* _TASK DETAILS_: Report each line of the data that includes the word "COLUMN".

* _RECORDED DATA_:
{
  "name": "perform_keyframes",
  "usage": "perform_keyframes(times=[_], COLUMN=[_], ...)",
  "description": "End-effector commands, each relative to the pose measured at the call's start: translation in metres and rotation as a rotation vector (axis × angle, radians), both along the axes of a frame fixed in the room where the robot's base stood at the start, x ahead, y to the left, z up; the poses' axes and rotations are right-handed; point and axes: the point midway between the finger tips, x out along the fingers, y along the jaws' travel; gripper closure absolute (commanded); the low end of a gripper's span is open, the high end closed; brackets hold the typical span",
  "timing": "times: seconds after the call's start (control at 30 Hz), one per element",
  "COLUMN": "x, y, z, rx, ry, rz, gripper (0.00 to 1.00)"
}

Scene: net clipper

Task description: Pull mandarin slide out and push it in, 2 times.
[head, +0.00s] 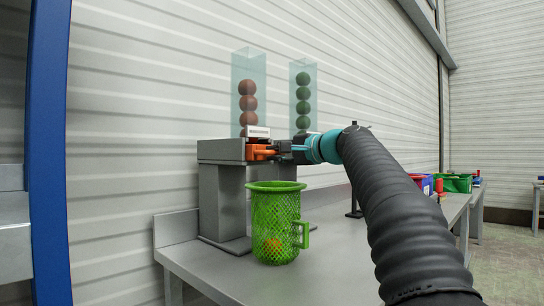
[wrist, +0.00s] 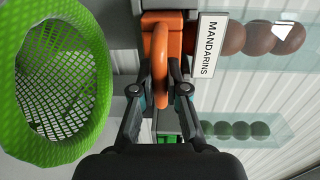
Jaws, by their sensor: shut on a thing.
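The orange mandarin slide (head: 259,153) shows at the front of the grey dispenser block (head: 222,150), under a white label. In the wrist view the label (wrist: 207,45) reads MANDARINS, and the slide's orange body (wrist: 163,22) ends in a rounded orange handle (wrist: 160,48). My gripper (head: 290,149) is shut on this handle, with one finger on each side (wrist: 160,90). How far the slide sticks out is hard to tell. A clear tube (head: 248,68) above holds several reddish-brown balls (head: 248,103).
A second clear tube (head: 303,72) holds several green balls (head: 303,107). A green net basket (head: 272,200) with a handle stands on the grey table (head: 215,272) below the dispenser, an orange item (head: 272,245) inside. Coloured bins (head: 453,183) stand farther back at right.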

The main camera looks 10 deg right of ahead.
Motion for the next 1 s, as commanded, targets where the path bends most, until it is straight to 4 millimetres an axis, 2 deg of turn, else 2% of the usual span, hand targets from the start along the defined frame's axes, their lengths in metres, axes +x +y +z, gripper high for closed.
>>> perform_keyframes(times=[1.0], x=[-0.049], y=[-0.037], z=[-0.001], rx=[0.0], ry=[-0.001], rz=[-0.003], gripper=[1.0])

* _RESULT OF THIS EXERCISE_:
  "usage": "perform_keyframes(times=[_], COLUMN=[_], ...)",
  "COLUMN": "x, y, z, rx, ry, rz, gripper (0.00 to 1.00)"

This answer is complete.